At the conference, according to the applicant, “it became evidently clear that the documents issued by the first respondent to:

  1. the country’s 10 provinces,

  2. the applicant and’ (sic)

  3. published on its website purportedly in compliance with the Court Order are (sic) materially different from the ones issued and used at the second All Stakeholders’ Conference mainly in the following characters;

  1. Appearance

  2. General structure and content,

  3. Size and,

  4. Quantity.”

It is pertinent to note here that this anomally complained of was noted on 22/23 October 2012, for this will be material in determining whether the matter is urgent or not.

On 13 December, 2012 the applicant filed the present urgent chamber application seeking a provisional order with the interim relief being that “the respondents be and are hereby interdicted from presenting to Parliament the report on the Second All Stakeholders Conference held on 21 to 23 October, 2012.”

He wanted the interim relief granted pending determination that:-

  1. the documents distributed by the first respondent purporting to be complying with the court order in HC 12128/2012 were not authentic, false and fraudulent.

  2. the first respondent did not comply with HLATSHWAYO J’s order and that it be ordered to comply forthwith.

  3. The respondents be ordered to reconvene the second all stakeholders conference “pending finalisation of this matter. (sic).”

After perusing the papers on 14 October, 2012, I came to the conclusion that the matter was not urgent and the applicant was accordingly advised by the registrar. He has now requested for the reasons therefor.
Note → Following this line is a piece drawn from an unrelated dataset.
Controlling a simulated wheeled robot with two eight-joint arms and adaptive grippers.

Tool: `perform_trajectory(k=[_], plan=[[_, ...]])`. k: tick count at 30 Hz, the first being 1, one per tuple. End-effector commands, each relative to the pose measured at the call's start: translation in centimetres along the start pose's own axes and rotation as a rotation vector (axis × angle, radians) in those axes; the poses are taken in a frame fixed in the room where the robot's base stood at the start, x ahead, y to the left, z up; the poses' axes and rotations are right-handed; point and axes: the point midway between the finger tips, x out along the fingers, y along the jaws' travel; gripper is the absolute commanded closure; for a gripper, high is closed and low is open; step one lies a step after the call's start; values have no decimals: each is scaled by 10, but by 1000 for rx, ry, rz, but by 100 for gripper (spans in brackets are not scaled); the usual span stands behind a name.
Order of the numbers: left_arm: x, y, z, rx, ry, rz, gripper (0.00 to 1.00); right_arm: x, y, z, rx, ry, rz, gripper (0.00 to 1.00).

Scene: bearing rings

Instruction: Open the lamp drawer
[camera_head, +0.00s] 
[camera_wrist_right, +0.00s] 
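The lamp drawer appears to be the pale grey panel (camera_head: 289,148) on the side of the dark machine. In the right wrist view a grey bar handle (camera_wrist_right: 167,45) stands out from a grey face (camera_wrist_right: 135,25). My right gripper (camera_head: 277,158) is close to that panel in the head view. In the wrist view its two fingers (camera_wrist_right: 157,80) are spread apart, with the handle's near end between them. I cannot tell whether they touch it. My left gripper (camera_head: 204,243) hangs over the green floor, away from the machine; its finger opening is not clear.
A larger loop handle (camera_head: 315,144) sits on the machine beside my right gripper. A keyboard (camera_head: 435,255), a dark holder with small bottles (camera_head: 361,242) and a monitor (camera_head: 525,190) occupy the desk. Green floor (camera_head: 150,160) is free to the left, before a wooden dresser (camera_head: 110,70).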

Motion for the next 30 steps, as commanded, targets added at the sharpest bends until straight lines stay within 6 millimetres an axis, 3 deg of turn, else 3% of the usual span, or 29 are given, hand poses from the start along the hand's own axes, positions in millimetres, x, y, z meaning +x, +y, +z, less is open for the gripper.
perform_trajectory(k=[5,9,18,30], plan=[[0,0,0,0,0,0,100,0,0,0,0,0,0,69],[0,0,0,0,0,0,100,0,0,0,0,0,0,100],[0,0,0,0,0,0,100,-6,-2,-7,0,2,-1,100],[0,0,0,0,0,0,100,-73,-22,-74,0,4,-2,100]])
Here are they:-

The locus classicus on the meaning of urgency as contemplated by the rules of this court is the often quoted case of Kuvarega v Registrar-General & Another 1998 (1) ZLR 188.

What constitutes urgency is not the imminent arrival of the day of reckoning - in casu the averment by the applicant that the first respondent is going to submit its report to Parliament any time this month. A matter is urgent if at the time the need to act arises it cannot wait. Urgency which stems from a deliberate or careless abstention from action until the deadline draws closer is not the type of urgency contemplated by the rules.

Where there has been a delay in acting (i.e filing the urgent chamber application), the applicant must, in the founding affidavit, profer a reasonable explanation for such delay in order that his dilatoriness is condoned.

In the instant case the applicant knew on 22/23 October, 2012 during the second all stakeholders conference that the documents issued by the first respondent to the country’s 10 provinces, to him and published on the first respondent’s website were materially different from the ones issued and used at the conference in the manner alleged. That is the time/date the need to act arose. The applicant, however, did not act until 13 December, 2012 when he filed this present application – a delay of more than 1½ months.

In his founding affidavit the applicant did not give any explanation, let alone a reasonable one, for the delay. It is on that basis that the matter was ruled not urgent.